Provided material:
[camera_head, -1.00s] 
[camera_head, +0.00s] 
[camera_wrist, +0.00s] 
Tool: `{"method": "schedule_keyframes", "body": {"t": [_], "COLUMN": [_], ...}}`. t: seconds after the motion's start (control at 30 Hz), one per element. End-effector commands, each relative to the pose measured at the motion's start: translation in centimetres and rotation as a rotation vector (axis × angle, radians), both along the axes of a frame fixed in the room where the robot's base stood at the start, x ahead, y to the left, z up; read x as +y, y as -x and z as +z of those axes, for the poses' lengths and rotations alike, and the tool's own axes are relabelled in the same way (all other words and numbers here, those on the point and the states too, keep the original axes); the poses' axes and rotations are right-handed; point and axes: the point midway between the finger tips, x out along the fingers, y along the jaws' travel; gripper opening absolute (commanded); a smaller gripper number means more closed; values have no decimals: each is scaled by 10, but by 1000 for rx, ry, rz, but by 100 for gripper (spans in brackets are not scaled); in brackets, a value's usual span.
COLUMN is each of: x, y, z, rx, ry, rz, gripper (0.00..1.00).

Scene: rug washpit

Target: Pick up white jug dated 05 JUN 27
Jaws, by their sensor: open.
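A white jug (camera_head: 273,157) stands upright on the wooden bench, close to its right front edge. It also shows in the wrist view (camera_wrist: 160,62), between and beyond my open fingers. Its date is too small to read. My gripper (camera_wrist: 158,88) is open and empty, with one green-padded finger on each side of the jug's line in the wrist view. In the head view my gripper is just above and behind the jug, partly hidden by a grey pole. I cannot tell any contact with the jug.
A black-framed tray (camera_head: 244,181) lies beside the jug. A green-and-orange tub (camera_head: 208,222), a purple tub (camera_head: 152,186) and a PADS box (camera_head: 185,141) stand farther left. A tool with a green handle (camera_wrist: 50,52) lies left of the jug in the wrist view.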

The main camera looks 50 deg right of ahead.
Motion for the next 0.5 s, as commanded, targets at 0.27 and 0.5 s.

Problem: Write out every line of the material again, exactly as it reads.

The result:
[camera_head, -1.00s] 
[camera_head, +0.00s] 
[camera_wrist, +0.00s] 
Tool: `{"method": "schedule_keyframes", "body": {"t": [_], "COLUMN": [_], ...}}`. t: seconds after the motion's start (control at 30 Hz), one per element. End-effector commands, each relative to the pose measured at the motion's start: translation in centimetres and rotation as a rotation vector (axis × angle, radians), both along the axes of a frame fixed in the room where the robot's base stood at the start, x ahead, y to the left, z up; read x as +y, y as -x and z as +z of those axes, for the poses' lengths and rotations alike, and the tool's own axes are relabelled in the same way (all other words and numbers here, those on the point and the states too, keep the original axes); the poses' axes and rotations are right-handed; point and axes: the point midway between the finger tips, x out along the fingers, y along the jaws' travel; gripper opening absolute (commanded); a smaller gripper number means more closed; values have no decimals: each is scaled by 10, but by 1000 for rx, ry, rz, but by 100 for gripper (spans in brackets are not scaled); in brackets, a value's usual span.
COLUMN is each of: x, y, z, rx, ry, rz, gripper (0.00..1.00).

Scene: rug washpit

Target: Pick up white jug dated 05 JUN 27
Jaws, by their sensor: open.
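A white jug (camera_head: 273,157) stands upright on the wooden bench, close to its right front edge. It also shows in the wrist view (camera_wrist: 160,62), between and beyond my open fingers. Its date is too small to read. My gripper (camera_wrist: 158,88) is open and empty, with one green-padded finger on each side of the jug's line in the wrist view. In the head view my gripper is just above and behind the jug, partly hidden by a grey pole. I cannot tell any contact with the jug.
A black-framed tray (camera_head: 244,181) lies beside the jug. A green-and-orange tub (camera_head: 208,222), a purple tub (camera_head: 152,186) and a PADS box (camera_head: 185,141) stand farther left. A tool with a green handle (camera_wrist: 50,52) lies left of the jug in the wrist view.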

The main camera looks 50 deg right of ahead.
Motion for the next 0.5 s, as commanded, targets at 0.27 and 0.5 s.

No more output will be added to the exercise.